粉屋の大阪to考想

大阪都構想否決を受けて、その辺をだらだらと書いてみます。大阪の政治状況も併せて書いていきたいですね。Twitter: KONAYA @PAN_KOYA

大都市制度(特別区設置)協議会 第6回・第7回概要 ~ 委員間質疑 ~

大都市制度(特別区設置)協議会(以下協議会)の第1回(平成29年6月27日)から最終回(は、まだですけども)までの各回の議事録及び資料を纏めていきたいと思います。

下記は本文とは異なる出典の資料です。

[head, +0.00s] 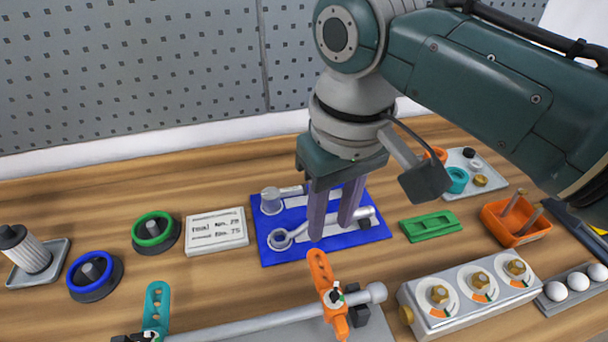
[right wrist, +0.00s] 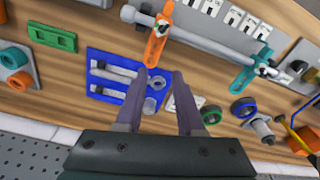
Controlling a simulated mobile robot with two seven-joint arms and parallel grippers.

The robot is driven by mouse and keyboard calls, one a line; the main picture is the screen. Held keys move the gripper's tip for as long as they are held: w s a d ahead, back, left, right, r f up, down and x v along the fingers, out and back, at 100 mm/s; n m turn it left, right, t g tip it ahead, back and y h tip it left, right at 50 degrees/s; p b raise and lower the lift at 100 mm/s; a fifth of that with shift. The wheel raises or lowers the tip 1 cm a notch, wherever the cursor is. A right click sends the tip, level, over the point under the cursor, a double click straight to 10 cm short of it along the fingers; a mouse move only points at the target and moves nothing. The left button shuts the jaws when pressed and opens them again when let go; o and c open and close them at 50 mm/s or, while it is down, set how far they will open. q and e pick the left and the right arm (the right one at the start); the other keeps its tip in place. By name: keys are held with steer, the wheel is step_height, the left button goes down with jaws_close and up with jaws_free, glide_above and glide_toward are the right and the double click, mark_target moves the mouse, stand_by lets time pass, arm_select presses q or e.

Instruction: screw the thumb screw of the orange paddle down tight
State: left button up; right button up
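The orange paddle (head: 321,272) sits on a grey shaft (head: 250,323) at the front middle; it also shows at the top of the right wrist view (right wrist: 156,45). Its thumb screw (head: 335,298) is small and dark-topped, at the paddle's hub; how tight it is cannot be told. My right gripper (head: 332,228) is open and empty, behind the paddle and over the blue tool mat. In the right wrist view its fingers (right wrist: 158,75) stand apart, with the paddle's slotted end beyond them. My left gripper is not in view.
A teal paddle (head: 156,304) is on the shaft's left. The blue mat (head: 262,248) holds a wrench and another tool. A dial box (head: 470,300) stands right of the shaft end. An orange bin (head: 515,222) and a green tray (head: 432,226) lie right; bare wood is between.

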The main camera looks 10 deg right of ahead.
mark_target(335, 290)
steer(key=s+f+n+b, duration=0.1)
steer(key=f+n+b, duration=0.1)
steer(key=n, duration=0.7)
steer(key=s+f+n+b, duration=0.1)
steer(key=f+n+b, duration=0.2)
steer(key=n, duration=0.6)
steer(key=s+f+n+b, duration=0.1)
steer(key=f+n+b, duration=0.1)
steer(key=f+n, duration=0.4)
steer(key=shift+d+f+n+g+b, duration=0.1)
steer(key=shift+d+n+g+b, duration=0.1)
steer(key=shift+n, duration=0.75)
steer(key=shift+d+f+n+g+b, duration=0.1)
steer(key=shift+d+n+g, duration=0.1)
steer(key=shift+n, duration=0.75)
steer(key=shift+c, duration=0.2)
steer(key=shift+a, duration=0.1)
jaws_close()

 今回は6回目(平成30年1月16日)、「(1)総合区設置における財政シミュレーションについて(2)副首都・大阪にふさわしい大都市制度《特別区(素案)》について」になります。 

 

大阪府/第6回大都市制度(特別区設置)協議会

 第6回目なんですが、総合区に関する財政シュミレーションと国との折衝について報告がありました。それらに関して各委員から質疑がありました。基本ライン、前回の総合区版での質問という感じで目新しいものはあまりありませんでした。興味ある方は前半の維新の委員の部分を読まれることをお勧めします。個人的には国と協議会事務局間での折衝の方が面白かったのでこちらを今回は書きたいと思います。といってもあまり書くこともない。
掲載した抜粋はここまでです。